Intanto, nello stesso momento in cui si riducono i finanziamenti pubblici, si permette agli Atenei di trasformarsi in fondazioni private. I due provvedimenti sono collegati in un rapporto non casuale, rispondendo in realtà ad una medesima logica: portare a conclusione la liquidazione del ruolo pubblico dell’università, avviata dai governi precedenti; aprire le porte ai privati, con l’illusoria speranza che la riduzione dei soldi pubblici sia compensata dai capitali privati. Si crede, probabilmente, che questi ultimi investirebbero solo nelle “migliori” università, mercificando cultura, conoscenza e istruzione pubblica.

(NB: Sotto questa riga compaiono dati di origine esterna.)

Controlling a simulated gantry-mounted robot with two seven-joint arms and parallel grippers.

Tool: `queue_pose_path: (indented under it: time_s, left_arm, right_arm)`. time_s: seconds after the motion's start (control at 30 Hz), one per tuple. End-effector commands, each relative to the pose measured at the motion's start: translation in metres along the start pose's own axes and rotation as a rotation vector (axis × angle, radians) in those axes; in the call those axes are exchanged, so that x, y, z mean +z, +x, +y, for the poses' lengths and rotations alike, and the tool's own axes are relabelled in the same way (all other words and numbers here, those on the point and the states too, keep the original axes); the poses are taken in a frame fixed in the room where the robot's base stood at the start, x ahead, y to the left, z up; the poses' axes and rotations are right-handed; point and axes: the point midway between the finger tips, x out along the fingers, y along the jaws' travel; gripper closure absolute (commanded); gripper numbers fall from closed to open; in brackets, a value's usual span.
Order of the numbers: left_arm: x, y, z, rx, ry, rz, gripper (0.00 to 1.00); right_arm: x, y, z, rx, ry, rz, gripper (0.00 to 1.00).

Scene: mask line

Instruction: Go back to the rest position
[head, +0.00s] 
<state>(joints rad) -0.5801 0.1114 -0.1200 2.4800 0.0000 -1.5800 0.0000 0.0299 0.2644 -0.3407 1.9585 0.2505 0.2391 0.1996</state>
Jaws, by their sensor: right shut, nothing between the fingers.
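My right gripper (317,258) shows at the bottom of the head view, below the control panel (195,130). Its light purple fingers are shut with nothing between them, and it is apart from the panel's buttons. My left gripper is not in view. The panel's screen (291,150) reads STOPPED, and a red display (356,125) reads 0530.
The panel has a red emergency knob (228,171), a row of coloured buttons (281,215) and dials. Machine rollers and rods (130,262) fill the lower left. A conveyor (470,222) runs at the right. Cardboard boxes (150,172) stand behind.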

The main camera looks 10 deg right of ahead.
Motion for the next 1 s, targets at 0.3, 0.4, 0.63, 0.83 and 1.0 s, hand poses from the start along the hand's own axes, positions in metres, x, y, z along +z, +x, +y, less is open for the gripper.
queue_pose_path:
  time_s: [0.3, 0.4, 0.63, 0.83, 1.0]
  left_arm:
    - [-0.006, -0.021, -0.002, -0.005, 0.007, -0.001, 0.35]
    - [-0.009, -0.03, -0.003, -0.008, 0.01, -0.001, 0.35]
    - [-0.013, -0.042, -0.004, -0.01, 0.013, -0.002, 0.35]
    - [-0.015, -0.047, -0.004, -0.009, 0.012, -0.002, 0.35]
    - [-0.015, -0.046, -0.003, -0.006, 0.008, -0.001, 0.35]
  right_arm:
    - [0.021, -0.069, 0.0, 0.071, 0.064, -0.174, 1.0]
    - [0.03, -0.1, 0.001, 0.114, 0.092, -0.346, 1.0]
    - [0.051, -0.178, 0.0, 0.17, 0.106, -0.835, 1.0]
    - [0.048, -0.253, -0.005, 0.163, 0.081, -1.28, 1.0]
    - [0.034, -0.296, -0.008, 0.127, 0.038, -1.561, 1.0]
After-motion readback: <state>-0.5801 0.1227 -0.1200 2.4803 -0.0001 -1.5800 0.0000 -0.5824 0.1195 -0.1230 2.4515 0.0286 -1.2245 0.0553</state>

E’ un momento alquanto bizzarro per mostrare fiducia nelle virtù miracolose della “mano invisibile” del mercato. Anche questa proposta dimentica, comunque, due fatti fondamentali. I privati investono in misura irrisoria negli Atenei statali: nel 2005 il loro contributo è stato dell’1,9% del totale delle entrate. E in ogni caso, escludendo le tasse universitarie, i privati finanziano poco anche gli Atenei non statali, che sono sovvenzionati da soldi pubblici: nel 2004, i finanziamenti pubblici hanno coperto il 53,8% del totale delle entrate, le tasse studentesche il 27,5%.

I dati qui presentati (tutti liberamente scaricabili dal sito www.giovannavertova.it/ materiali.htm) evidenziano i punti più critici dei provvedimenti governativi in campo. Il sistema universitario italiano è sotto-finanziato. Qualsiasi proposta di riforma deve partire da questo fatto incontrovertibile, anche se questo non vuol dire che i pochi soldi pubblici debbano essere spesi male. Per mio conto, sono convinta che il sistema universitario debba restare pubblico. Chi ne propone la privatizzazione ha comunque l’obbligo di tener conto di una realtà italiana dove perfino gli Atenei non statali dipendono dai soldi pubblici.